The owner showed us the father’s paperwork, a Czech stud dog with a pedigree slightly longer than my arm and the mother’s who had come from a long line that her parents had started breeding. So we exchanged details, put down a deposit and arranged to catch up for a socialisation/bonding session in a few weeks when older grey collar was able to see and walk. Oh, and the seller would send us weekly progress photos, fantastic.
What’s in a Name?
I think we managed to get as far as the motorway before we started the inevitable conversation about what we would be calling grey collar, being die-hard GoT fans he almost ended up being called Grey Worm right there and then. By the time we were pulling off the motorway, it was fairly clear that Wen was going to get her way on this and the best I could do was at least veto Fenton!

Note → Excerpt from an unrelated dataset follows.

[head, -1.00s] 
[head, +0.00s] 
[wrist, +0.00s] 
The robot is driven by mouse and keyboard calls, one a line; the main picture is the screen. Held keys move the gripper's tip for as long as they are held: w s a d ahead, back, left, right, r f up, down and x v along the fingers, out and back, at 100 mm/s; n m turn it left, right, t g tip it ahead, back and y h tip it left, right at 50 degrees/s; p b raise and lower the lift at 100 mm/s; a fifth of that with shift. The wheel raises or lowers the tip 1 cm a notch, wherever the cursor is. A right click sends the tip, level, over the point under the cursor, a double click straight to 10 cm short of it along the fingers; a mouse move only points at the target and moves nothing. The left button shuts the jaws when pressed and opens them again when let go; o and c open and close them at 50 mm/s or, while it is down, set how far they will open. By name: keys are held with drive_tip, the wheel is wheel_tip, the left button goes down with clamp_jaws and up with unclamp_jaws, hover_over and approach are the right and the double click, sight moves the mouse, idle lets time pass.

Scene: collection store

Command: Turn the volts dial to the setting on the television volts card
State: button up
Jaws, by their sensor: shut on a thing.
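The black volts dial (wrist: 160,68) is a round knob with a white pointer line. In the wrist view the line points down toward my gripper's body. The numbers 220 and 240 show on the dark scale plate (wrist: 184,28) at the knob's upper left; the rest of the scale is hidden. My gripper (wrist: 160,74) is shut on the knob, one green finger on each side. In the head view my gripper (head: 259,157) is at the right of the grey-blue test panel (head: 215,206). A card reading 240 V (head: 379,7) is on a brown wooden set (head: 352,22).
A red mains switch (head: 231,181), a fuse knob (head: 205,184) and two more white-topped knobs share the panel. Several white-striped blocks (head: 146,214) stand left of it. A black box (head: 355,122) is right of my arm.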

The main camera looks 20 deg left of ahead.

Given our current pets, Itchy & Scratchy Wen wanted to buck with tradition, so my suggestion of Poochie wasn’t going to fly, plus it didn’t past the “shouting it in the middle of the night” test. Wen finally came up with Archer. Really? A good British name (as Al Murray would say), smacks of strength, cider on the village green, listening to BBC Radio 4. I’m sure that’s what she had in mind.
Unfortunately, in my mind, I’m thinking Sterling Archer, the irreverent bumbling Bond rip off, yeah baby I can live with that. So grey collar got his name … Archer, not Archie Wen was quick to point out, Archer! (secret spy).
The countdown had started – 6 weeks until Archer would be coming home and there was a lot to sort out.